-- Given data start --
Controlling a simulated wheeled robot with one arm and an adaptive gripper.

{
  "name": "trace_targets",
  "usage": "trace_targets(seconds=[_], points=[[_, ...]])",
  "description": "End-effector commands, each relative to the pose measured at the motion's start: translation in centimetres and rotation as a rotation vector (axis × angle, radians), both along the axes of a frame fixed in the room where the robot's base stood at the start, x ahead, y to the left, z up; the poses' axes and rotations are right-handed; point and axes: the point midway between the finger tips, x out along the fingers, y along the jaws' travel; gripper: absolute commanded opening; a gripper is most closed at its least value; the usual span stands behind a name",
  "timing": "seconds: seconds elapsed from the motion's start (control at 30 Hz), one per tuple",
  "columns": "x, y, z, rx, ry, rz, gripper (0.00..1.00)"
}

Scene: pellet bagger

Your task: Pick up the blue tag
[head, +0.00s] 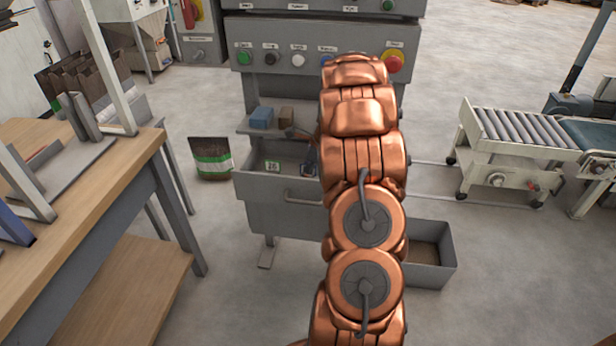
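I cannot single out the blue tag with certainty. A small dark piece with a bluish face (311,158) shows at the left edge of my copper arm, over the open grey drawer (285,205); it may be the tag or part of my gripper. A blue block (261,117) sits on the small shelf above the drawer, beside a brown block (286,116). A green and white label (272,166) shows inside the drawer. My arm reaches forward to the machine and hides most of my gripper and the drawer's right part.
The control panel (312,60) with coloured buttons stands behind my arm. A wooden table (80,215) is at left, and a bag with a green band (212,158) stands on the floor. A grey bin (430,255) is at lower right, a roller conveyor (520,128) at right.

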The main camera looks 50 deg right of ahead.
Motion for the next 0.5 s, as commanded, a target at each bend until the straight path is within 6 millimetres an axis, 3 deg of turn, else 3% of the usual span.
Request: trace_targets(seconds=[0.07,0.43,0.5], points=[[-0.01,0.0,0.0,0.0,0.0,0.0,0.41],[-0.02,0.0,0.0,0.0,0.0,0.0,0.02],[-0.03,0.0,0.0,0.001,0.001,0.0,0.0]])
-- Given data end --
* _What you are asked to do_
Taking the material above, extract exactly and only the lines from the line with "ry, rz, gripper" to the line with "Your task: Pick up the blue tag", inclusive of both.

* _The output_
  "columns": "x, y, z, rx, ry, rz, gripper (0.00..1.00)"
}

Scene: pellet bagger

Your task: Pick up the blue tag

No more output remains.